Recorded robot episodes:
-- begin --
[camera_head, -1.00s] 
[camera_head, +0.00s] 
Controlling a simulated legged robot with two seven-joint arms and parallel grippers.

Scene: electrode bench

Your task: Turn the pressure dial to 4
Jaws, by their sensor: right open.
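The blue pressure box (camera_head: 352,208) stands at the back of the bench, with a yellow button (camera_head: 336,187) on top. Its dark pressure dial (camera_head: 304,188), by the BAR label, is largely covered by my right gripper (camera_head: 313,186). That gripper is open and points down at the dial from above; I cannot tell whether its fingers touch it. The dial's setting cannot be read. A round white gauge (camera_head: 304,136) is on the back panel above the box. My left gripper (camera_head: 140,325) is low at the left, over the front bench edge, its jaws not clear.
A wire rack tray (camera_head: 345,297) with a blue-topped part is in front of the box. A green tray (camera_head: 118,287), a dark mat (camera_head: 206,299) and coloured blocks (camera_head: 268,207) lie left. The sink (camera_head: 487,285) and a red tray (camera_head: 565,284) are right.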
-- end --
-- begin --
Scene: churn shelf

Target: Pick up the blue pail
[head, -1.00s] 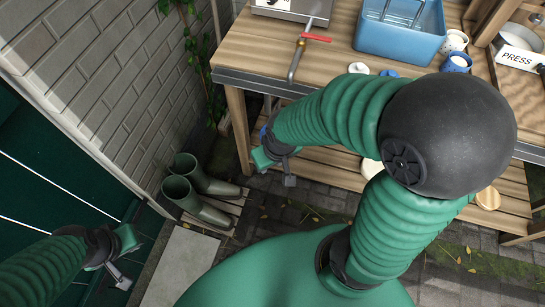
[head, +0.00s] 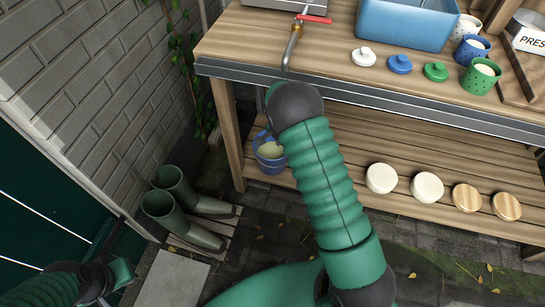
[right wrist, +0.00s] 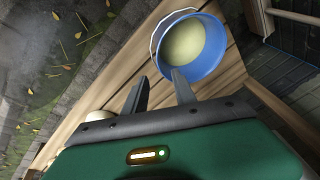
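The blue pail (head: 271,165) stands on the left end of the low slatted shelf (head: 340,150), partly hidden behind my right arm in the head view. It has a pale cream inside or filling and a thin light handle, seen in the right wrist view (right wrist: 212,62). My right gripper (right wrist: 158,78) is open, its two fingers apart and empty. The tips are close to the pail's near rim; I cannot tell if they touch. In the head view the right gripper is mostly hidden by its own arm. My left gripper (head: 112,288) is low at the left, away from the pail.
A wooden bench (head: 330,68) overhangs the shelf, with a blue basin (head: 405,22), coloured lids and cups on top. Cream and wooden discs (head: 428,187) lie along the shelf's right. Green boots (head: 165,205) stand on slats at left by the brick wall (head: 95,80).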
-- end --
▶ _SHORT TASK_:
From the records above, quote word for word only the lines beginning at the line that has "Scene: churn shelf" and stopping after the line that has "[head, +0.00s]". Omit the pictures.

▶ _SOLUTION TO THIS EXERCISE_:
Scene: churn shelf

Target: Pick up the blue pail
[head, -1.00s] 
[head, +0.00s] 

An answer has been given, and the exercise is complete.